Şu ana kadar hep A.B ve küresel mevzuatlardan bahsettik, tabi ki kaçınılmaz olarak bu tür yasal gerekliliklerin, her ne kadar bir atalet dönemine girilmiş olsa da, ülkemizin A.B. uyum müktesebatı çerçevesinde Türkiye’de de mevzuat uyarlamaları şeklinde, amiyane tabirle “tam gaz” yürütüldüğüne şahit oluyoruz. Geçtiğimiz günlerde Helsinki’de ECHA icra kurulu başkanı Geert Dancet’in söyledikleri aslına bakılırsa durumu özetliyor: “ A.B. dışı ülkeler için asıl mücadele alanı REACH’in bir anlamda kopyası olacak bir mevzuatın benimsenmesi olacaktır, böylelikle bu ülkelerin yeni yönetmelikler hazırlamak için fazladan çaba göstermelerine gerek olmayacaktır”. Tam da bu söyleme uygun olarak ülkemizde konuyla ilgili bakanlıklar peş peşe çok benzer yönetmelikler çıkarma yoluna gittiler.
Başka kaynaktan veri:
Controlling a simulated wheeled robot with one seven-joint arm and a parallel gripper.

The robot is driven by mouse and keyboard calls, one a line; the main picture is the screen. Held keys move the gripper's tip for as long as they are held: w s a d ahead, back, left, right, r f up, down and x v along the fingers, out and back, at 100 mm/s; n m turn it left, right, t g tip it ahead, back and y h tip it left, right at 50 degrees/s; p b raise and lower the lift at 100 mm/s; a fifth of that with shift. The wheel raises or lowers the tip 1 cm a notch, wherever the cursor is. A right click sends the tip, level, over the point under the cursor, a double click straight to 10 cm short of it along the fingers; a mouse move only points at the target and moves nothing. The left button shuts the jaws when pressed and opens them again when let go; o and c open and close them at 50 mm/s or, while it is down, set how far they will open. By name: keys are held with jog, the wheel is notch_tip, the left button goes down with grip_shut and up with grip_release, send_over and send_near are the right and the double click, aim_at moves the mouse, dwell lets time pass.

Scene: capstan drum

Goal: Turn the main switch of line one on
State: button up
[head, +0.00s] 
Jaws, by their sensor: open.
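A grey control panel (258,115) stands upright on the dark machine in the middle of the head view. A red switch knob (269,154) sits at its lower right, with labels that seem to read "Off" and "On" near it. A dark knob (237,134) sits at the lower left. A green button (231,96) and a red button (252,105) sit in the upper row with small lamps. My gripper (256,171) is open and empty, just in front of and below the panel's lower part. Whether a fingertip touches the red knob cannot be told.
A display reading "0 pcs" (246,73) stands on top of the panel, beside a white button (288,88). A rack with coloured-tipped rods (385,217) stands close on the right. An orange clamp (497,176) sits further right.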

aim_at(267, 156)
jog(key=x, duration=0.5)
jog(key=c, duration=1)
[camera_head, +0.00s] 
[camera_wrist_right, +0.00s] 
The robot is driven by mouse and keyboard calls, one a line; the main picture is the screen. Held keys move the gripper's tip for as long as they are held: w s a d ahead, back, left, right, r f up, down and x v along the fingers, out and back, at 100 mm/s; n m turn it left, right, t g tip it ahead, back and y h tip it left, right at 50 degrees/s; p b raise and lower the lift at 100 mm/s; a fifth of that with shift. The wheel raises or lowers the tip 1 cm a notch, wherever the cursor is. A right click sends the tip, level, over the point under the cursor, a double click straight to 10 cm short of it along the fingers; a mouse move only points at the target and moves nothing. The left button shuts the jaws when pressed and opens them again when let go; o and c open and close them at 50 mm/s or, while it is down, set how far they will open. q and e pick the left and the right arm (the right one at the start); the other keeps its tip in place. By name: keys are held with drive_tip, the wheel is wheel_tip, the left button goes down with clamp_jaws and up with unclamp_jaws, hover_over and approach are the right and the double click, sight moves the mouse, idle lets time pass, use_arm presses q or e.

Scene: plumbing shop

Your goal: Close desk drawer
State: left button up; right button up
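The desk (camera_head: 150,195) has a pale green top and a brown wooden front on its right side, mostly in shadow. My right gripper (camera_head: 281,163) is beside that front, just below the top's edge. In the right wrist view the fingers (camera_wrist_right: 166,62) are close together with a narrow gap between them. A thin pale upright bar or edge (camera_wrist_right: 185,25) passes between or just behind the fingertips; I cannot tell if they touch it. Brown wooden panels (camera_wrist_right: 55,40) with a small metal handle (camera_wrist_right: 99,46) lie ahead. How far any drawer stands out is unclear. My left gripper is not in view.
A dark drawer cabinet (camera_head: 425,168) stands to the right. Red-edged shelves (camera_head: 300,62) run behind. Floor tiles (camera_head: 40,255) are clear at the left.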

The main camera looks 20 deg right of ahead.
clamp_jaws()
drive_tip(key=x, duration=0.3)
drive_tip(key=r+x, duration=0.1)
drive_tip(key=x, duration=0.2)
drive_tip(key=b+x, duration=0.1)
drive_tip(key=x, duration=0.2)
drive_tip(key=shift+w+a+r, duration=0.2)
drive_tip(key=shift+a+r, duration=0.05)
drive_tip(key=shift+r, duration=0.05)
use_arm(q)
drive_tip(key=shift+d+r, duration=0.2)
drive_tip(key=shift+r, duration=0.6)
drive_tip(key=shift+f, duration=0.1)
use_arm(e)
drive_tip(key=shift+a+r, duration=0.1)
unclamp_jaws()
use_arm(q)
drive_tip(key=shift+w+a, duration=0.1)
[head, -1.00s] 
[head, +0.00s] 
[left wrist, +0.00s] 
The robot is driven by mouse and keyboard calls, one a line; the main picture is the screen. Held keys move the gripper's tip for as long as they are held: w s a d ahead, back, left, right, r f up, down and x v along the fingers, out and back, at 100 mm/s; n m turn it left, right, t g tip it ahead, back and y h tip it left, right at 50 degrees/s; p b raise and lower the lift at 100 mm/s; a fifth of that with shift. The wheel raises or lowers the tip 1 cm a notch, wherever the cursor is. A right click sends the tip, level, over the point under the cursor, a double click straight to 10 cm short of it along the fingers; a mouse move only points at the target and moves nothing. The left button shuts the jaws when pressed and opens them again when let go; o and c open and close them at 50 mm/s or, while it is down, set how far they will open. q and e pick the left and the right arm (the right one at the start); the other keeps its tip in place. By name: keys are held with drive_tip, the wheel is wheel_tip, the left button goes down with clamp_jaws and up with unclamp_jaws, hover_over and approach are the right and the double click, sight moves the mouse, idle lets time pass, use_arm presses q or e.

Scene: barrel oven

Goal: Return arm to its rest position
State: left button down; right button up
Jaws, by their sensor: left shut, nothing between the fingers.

Bunlardan yakın zamanda devreye girenler arasında; Kimyasalların Envanteri ve Kontrolü Yönetmeliği, Büyük endüstriyel Kazaların Kontrolü Hakkında Yönetmelik, Biyosidal Ürünler Yönetmeliği, Bitki Koruma Ürünlerinin Sınıflandırılması, Etiketlenmesi ve Ambalajlanması Hakkında Yönetmelik gibi birçok mevzuat sayılabilir. Öte yandan 2013-2014 gibi, Türkiye’de REACH benzeri bir uygulamanın yürürlüğe girmesi beklentiler dahilindedir.
Ekonomik büyüklük anlamında dünyanın sayılı aktörleri arasında yer almaya başlayan ülkemizin, kimya sektörü bazında gelişen ve sürekli genişleyen mevzuat gerekliliklerine tam uyumu açısından CRAD olarak azami gayreti göstermek bizim temel motivasyonumuz haline gelmiştir. İlerleyen zamanlarda da endüstrimiz karmaşık mevzuat yükümlülükleriyle baş etmek zorunda kalacaktır, bu nedenle inancımız, küresel piyasalarda var olabilmek için büyük düşünürken şeytanın ayrıntıda olduğu gerçeğini de akıldan çıkarmamak yönünde olacaktır. Endüstri üyelerimize gelecek için başarılı günler temenni ederken, Fransız filozof Blaise Pascal’ın bir sözüyle bağlamak isterim: “ Şu an önümdeki mektup çok uzun görünüyor, çünkü maalesef daha kısa yazma olanağım yok”.